The CYGNSS mission's eight identical satellites will launch in a cluster aboard the Orbital Sciences Pegasus rocket, which is dropped from the belly of a L-1011 jumbo jet before igniting its solid-fueled motors to accelerate into orbit.
The launch is scheduled for October 2016 and will be based from Cape Canaveral Air Force Station, Fla.
The launch contract is worth approximately $55 million, including spacecraft processing, payload integration, tracking, data and telemetry and other launch support requirements, according to NASA.

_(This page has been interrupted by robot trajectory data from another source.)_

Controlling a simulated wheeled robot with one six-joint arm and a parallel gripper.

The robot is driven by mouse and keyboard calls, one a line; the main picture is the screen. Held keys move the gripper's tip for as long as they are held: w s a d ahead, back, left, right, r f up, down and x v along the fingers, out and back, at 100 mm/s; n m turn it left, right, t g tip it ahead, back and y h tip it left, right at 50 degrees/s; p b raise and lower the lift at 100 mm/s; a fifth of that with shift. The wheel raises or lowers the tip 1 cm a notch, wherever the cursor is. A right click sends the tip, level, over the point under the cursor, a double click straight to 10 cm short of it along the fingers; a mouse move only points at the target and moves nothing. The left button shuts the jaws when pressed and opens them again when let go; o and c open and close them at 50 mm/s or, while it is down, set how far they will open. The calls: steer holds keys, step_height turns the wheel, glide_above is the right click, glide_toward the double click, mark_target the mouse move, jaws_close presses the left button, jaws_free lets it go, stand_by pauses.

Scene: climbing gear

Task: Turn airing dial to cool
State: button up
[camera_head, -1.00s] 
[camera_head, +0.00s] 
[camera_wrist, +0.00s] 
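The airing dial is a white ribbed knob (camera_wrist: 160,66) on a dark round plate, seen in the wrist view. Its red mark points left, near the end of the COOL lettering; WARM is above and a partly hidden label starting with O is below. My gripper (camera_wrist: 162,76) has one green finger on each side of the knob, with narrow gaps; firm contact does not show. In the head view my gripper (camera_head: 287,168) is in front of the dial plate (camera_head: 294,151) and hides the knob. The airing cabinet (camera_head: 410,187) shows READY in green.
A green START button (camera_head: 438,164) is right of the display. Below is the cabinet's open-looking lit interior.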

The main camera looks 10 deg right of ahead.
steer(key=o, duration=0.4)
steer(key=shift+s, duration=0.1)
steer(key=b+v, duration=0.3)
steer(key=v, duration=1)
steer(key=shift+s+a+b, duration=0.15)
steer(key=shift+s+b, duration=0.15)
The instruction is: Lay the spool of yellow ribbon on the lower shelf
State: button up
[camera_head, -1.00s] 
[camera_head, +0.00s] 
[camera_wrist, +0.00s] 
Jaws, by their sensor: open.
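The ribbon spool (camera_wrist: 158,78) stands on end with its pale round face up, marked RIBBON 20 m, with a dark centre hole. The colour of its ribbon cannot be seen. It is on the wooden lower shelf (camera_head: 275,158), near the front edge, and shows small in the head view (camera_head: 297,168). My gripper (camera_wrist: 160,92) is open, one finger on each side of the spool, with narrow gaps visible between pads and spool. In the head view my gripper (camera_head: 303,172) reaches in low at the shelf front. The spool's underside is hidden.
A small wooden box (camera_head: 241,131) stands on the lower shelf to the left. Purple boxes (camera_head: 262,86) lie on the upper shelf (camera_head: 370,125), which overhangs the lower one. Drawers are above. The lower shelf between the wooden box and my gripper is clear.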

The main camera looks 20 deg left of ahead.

NASA's selection of the Pegasus XL rocket for the launch of CYGNSS gives the air-launched rocket another mission. The CYGNSS mission is currently the only launch in the Pegasus backlog, said Barry Beneski, an Orbital Sciences spokesperson.
Pegasus rockets have launched 42 times since 1990, including a string of 28 successful missions in a row.
He said the Pegasus rocket is a good fit to launch many of NASA's smaller satellites, and it is the only launcher in its class to be certified to lift NASA's most expensive and critical missions.
At least one more Pegasus-class NASA missions are due to open for bids soon. The Ionospheric Connection, or ICON, mission is set for launch in 2017 to study variability in Earth's ionosphere.
CYGNSS will launch into an orbit to cover the tropics with an altitude of about 500 kilometers, or 310 miles, and an inclination of 35 degrees.
Data from the mission will help researchers study how tropical cyclones grow stronger over warm ocean waters, and meteorologists could use real-time information to help formulate hurricane forecasts.
CYGNSS will use GPS signals to derive the roughness of the ocean surface, from which wind speed is retrieved, according to NASA.
Each satellite will weigh less than 40 pounds at launch and will be about the size of a swan when their solar panels are deployed in orbit.
The mission's overall cost is $151.7 million, and the eight satellites will be manufactured by Southwest Research Institute of San Antonio. Surrey Satellite Technology of Colorado, the U.S. subsidiary of the British spacecraft-builder, will provide GPS receivers for the mission.